### TASK BRIEF
Skip any picture you find and retype all the remaining lines exactly.

### Robot episode rows
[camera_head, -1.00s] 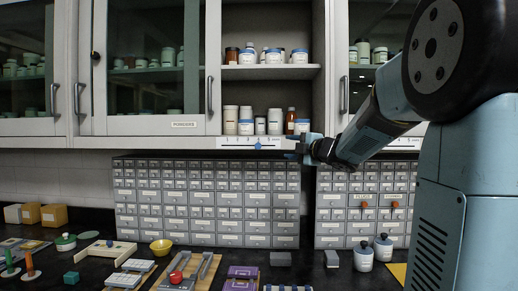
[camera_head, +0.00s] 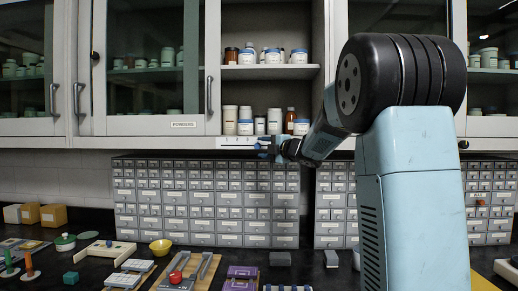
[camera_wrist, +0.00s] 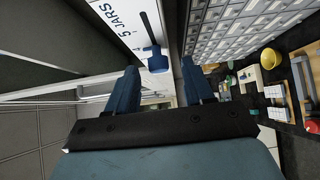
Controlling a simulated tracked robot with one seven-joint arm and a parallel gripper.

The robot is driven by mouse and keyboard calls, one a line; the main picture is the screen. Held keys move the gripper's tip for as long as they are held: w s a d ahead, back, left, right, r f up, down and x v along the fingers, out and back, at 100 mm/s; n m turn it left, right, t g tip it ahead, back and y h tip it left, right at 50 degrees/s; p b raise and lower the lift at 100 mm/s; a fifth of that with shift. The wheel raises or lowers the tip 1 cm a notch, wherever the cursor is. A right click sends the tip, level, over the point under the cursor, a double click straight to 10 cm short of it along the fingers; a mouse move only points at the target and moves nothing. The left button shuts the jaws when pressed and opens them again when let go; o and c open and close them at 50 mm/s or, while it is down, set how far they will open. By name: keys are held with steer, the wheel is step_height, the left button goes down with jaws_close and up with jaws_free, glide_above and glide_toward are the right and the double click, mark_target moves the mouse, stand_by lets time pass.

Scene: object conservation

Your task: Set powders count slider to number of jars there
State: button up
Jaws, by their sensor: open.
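The white slider strip (camera_head: 232,141) runs along the cabinet's lower edge, below the open shelves. Its blue knob (camera_wrist: 155,60) shows in the wrist view, beside printed text "5 JARS" (camera_wrist: 122,20). My gripper (camera_head: 268,148) is open at the strip. In the wrist view, the knob lies near the gap between my fingertips (camera_wrist: 160,67); I cannot tell whether they touch it. A label reading "POWDERS" (camera_head: 183,124) is on the cabinet frame left of the open shelves. White jars (camera_head: 230,119) and brown bottles stand on the open shelves; greenish jars (camera_head: 140,62) stand behind the left glass.
Grey drawer units (camera_head: 205,200) fill the wall below the cabinets. The dark counter holds a yellow bowl (camera_head: 161,246), a wooden tray, purple items (camera_head: 242,278) and wooden boxes (camera_head: 54,215). My arm hides part of the right cabinet and counter.

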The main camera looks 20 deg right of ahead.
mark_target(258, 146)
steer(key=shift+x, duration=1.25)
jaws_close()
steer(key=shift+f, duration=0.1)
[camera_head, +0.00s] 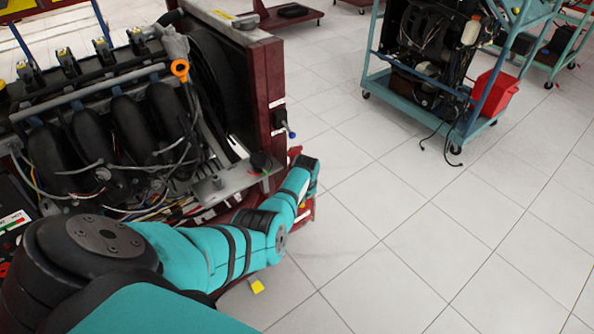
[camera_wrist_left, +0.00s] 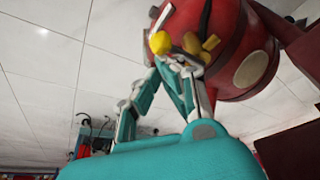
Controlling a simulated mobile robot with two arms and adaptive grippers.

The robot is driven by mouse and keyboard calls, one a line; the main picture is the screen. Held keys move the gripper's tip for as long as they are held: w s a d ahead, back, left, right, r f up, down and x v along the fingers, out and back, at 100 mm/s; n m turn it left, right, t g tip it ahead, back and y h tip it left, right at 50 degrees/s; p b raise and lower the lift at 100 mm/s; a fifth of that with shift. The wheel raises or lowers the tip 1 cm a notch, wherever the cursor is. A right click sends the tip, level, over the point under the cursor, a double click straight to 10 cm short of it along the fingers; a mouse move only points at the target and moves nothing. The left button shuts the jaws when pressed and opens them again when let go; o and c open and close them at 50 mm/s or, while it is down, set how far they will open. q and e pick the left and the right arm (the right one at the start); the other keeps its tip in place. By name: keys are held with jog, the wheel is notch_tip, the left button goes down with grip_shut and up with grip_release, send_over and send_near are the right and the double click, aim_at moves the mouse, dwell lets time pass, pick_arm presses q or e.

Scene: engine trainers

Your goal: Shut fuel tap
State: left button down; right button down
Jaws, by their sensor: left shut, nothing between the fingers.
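A rounded red tank (camera_wrist_left: 240,60) fills the upper right of the left wrist view. A yellow knob (camera_wrist_left: 162,43) and a darker yellow lever-like piece (camera_wrist_left: 210,42) show at its near side; I cannot tell for sure which is the fuel tap's handle. My left gripper (camera_wrist_left: 180,65) is shut and empty, its fingertips close to these yellow parts; whether they touch is unclear. In the head view my left arm reaches along the front of the engine trainer (camera_head: 110,130) to its right corner, where the fingers are hard to make out. My right gripper is out of view.
The trainer's dark red frame (camera_head: 268,90) stands just beyond my left arm. A blue-green cart (camera_head: 455,95) with an engine and a red bin (camera_head: 495,92) stands at upper right.

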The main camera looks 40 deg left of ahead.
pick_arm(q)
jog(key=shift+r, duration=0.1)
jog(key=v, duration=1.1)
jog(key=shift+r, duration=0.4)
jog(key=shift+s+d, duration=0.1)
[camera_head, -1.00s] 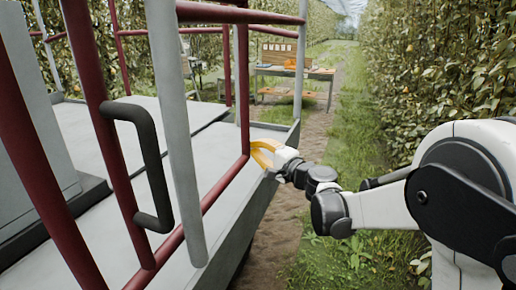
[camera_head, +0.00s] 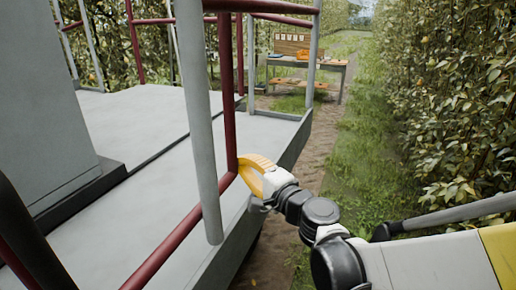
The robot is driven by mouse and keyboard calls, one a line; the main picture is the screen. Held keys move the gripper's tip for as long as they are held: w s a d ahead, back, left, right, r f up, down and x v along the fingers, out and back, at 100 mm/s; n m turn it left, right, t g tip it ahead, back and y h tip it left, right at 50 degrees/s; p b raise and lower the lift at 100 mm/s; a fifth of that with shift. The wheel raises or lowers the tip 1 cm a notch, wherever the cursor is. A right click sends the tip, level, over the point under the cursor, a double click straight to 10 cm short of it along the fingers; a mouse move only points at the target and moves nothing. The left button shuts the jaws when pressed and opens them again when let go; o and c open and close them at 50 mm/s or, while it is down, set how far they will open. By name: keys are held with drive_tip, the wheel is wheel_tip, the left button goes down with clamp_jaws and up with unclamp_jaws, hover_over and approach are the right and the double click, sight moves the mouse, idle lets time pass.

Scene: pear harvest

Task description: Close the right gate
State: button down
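The right gate is a red tube frame (camera_head: 229,95) at the platform's side. Its upright and its lower bar meet in a corner near the middle of the view. A grey post (camera_head: 200,120) passes in front of its upper part. My gripper (camera_head: 243,171), with yellow fingers, is right at that lower corner, on the outer side. The fingertips look close to or against the red tube, but the contact is not clear. I cannot tell whether the fingers are shut on it. The near end of the gate runs out of view at the bottom.
The grey platform deck (camera_head: 145,115) lies to the left, with a large grey box (camera_head: 40,110) on it. A wooden table (camera_head: 310,65) stands farther back. A dense hedge of trees (camera_head: 450,110) borders the grass path (camera_head: 365,150) on the right.

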### RESPONSE
[camera_head, -1.00s] 
[camera_head, +0.00s] 
[camera_wrist, +0.00s] 
Controlling a simulated tracked robot with one seven-joint arm and a parallel gripper.

The robot is driven by mouse and keyboard calls, one a line; the main picture is the screen. Held keys move the gripper's tip for as long as they are held: w s a d ahead, back, left, right, r f up, down and x v along the fingers, out and back, at 100 mm/s; n m turn it left, right, t g tip it ahead, back and y h tip it left, right at 50 degrees/s; p b raise and lower the lift at 100 mm/s; a fifth of that with shift. The wheel raises or lowers the tip 1 cm a notch, wherever the cursor is. A right click sends the tip, level, over the point under the cursor, a double click straight to 10 cm short of it along the fingers; a mouse move only points at the target and moves nothing. The left button shuts the jaws when pressed and opens them again when let go; o and c open and close them at 50 mm/s or, while it is down, set how far they will open. By name: keys are held with steer, the wheel is step_height, the left button goes down with jaws_close and up with jaws_free, glide_above and glide_toward are the right and the double click, mark_target moves the mouse, stand_by lets time pass.

Scene: object conservation

Your task: Set powders count slider to number of jars there
State: button up
Jaws, by their sensor: open.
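The white slider strip (camera_head: 232,141) runs along the cabinet's lower edge, below the open shelves. Its blue knob (camera_wrist: 155,60) shows in the wrist view, beside printed text "5 JARS" (camera_wrist: 122,20). My gripper (camera_head: 268,148) is open at the strip. In the wrist view, the knob lies near the gap between my fingertips (camera_wrist: 160,67); I cannot tell whether they touch it. A label reading "POWDERS" (camera_head: 183,124) is on the cabinet frame left of the open shelves. White jars (camera_head: 230,119) and brown bottles stand on the open shelves; greenish jars (camera_head: 140,62) stand behind the left glass.
Grey drawer units (camera_head: 205,200) fill the wall below the cabinets. The dark counter holds a yellow bowl (camera_head: 161,246), a wooden tray, purple items (camera_head: 242,278) and wooden boxes (camera_head: 54,215). My arm hides part of the right cabinet and counter.

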The main camera looks 20 deg right of ahead.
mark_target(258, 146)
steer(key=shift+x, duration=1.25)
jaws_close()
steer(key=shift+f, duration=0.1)
[camera_head, +0.00s] 
[camera_wrist_left, +0.00s] 
Controlling a simulated mobile robot with two arms and adaptive grippers.

The robot is driven by mouse and keyboard calls, one a line; the main picture is the screen. Held keys move the gripper's tip for as long as they are held: w s a d ahead, back, left, right, r f up, down and x v along the fingers, out and back, at 100 mm/s; n m turn it left, right, t g tip it ahead, back and y h tip it left, right at 50 degrees/s; p b raise and lower the lift at 100 mm/s; a fifth of that with shift. The wheel raises or lowers the tip 1 cm a notch, wherever the cursor is. A right click sends the tip, level, over the point under the cursor, a double click straight to 10 cm short of it along the fingers; a mouse move only points at the target and moves nothing. The left button shuts the jaws when pressed and opens them again when let go; o and c open and close them at 50 mm/s or, while it is down, set how far they will open. q and e pick the left and the right arm (the right one at the start); the other keeps its tip in place. By name: keys are held with jog, the wheel is notch_tip, the left button goes down with grip_shut and up with grip_release, send_over and send_near are the right and the double click, aim_at moves the mouse, dwell lets time pass, pick_arm presses q or e.

Scene: engine trainers

Your goal: Shut fuel tap
State: left button down; right button down
Jaws, by their sensor: left shut, nothing between the fingers.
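A rounded red tank (camera_wrist_left: 240,60) fills the upper right of the left wrist view. A yellow knob (camera_wrist_left: 162,43) and a darker yellow lever-like piece (camera_wrist_left: 210,42) show at its near side; I cannot tell for sure which is the fuel tap's handle. My left gripper (camera_wrist_left: 180,65) is shut and empty, its fingertips close to these yellow parts; whether they touch is unclear. In the head view my left arm reaches along the front of the engine trainer (camera_head: 110,130) to its right corner, where the fingers are hard to make out. My right gripper is out of view.
The trainer's dark red frame (camera_head: 268,90) stands just beyond my left arm. A blue-green cart (camera_head: 455,95) with an engine and a red bin (camera_head: 495,92) stands at upper right.

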The main camera looks 40 deg left of ahead.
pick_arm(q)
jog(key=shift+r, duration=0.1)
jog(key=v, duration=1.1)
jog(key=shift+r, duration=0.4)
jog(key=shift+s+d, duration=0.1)
[camera_head, -1.00s] 
[camera_head, +0.00s] 
The robot is driven by mouse and keyboard calls, one a line; the main picture is the screen. Held keys move the gripper's tip for as long as they are held: w s a d ahead, back, left, right, r f up, down and x v along the fingers, out and back, at 100 mm/s; n m turn it left, right, t g tip it ahead, back and y h tip it left, right at 50 degrees/s; p b raise and lower the lift at 100 mm/s; a fifth of that with shift. The wheel raises or lowers the tip 1 cm a notch, wherever the cursor is. A right click sends the tip, level, over the point under the cursor, a double click straight to 10 cm short of it along the fingers; a mouse move only points at the target and moves nothing. The left button shuts the jaws when pressed and opens them again when let go; o and c open and close them at 50 mm/s or, while it is down, set how far they will open. By name: keys are held with drive_tip, the wheel is wheel_tip, the left button goes down with clamp_jaws and up with unclamp_jaws, hover_over and approach are the right and the double click, sight moves the mouse, idle lets time pass.

Scene: pear harvest

Task description: Close the right gate
State: button down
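The right gate is a red tube frame (camera_head: 229,95) at the platform's side. Its upright and its lower bar meet in a corner near the middle of the view. A grey post (camera_head: 200,120) passes in front of its upper part. My gripper (camera_head: 243,171), with yellow fingers, is right at that lower corner, on the outer side. The fingertips look close to or against the red tube, but the contact is not clear. I cannot tell whether the fingers are shut on it. The near end of the gate runs out of view at the bottom.
The grey platform deck (camera_head: 145,115) lies to the left, with a large grey box (camera_head: 40,110) on it. A wooden table (camera_head: 310,65) stands farther back. A dense hedge of trees (camera_head: 450,110) borders the grass path (camera_head: 365,150) on the right.

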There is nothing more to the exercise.